If there is so much potential conflict or potential awkwardness in talking about it, is it even worth having the conservation? The vote is 50/50. Some would argue that being open about it from the beginning is like ripping off a bandage. Sure, it is weird, but then you talk it out, you never have to fixate on it again. Others would advise avoiding it like the plague unless it gets brought up.
If you decide to go down the honest path, there are a few things to keep in mind. If you follow these guidelines, hopefully you will make the conversation slightly more bearable.

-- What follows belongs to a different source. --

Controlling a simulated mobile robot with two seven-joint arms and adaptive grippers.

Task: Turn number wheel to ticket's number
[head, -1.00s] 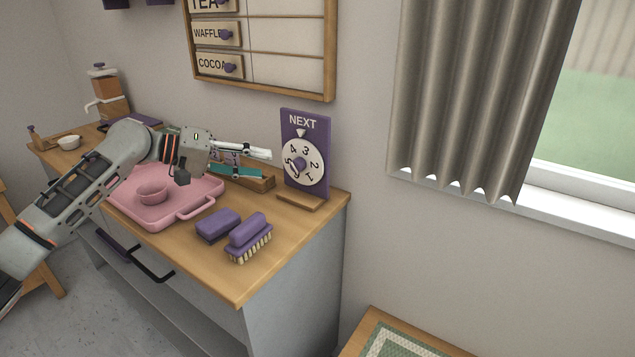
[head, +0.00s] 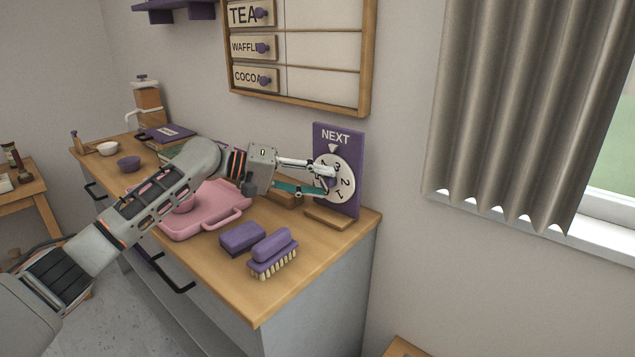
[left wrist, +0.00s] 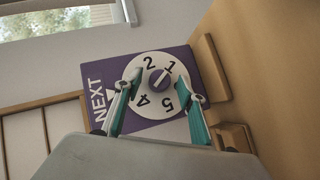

When talking about your past, try to make it light-hearted, but don’t get caught in a lie. (Photo: Dreamstime)
Be upfront
If you have decided you are engaging in this conversation, be honest. It is much harder to get yourself out of a web of lies in the future. Get it over with, and throw the real number out there. You certainly don’t need to justify yourself and share details unless you want to, but just being upfront can avoid a lot of conflict down the road.
Set the stage
Before you have this conversation, set some ground rules. Maybe you both agree to not share names, dates or nitty-gritty details that shouldn’t matter much. Or maybe it is the opposite, and you decide to share it all. Whatever the case may be, you ned to both agree to the rules. It can’t be a one-way street.
Be mature
You may both go into this thinking you won’t get mad, but it may be out of your control. Sometimes it is hard to hide your reaction. If you get thrown off guard, your partner may be able to see it in your face. Maybe you feel jealous or are a little caught off guard by your partner’s past, but all that matters is that you hash it out then and there and don’t let it linger. If you start the conversation, be mature, hear each other out and move on.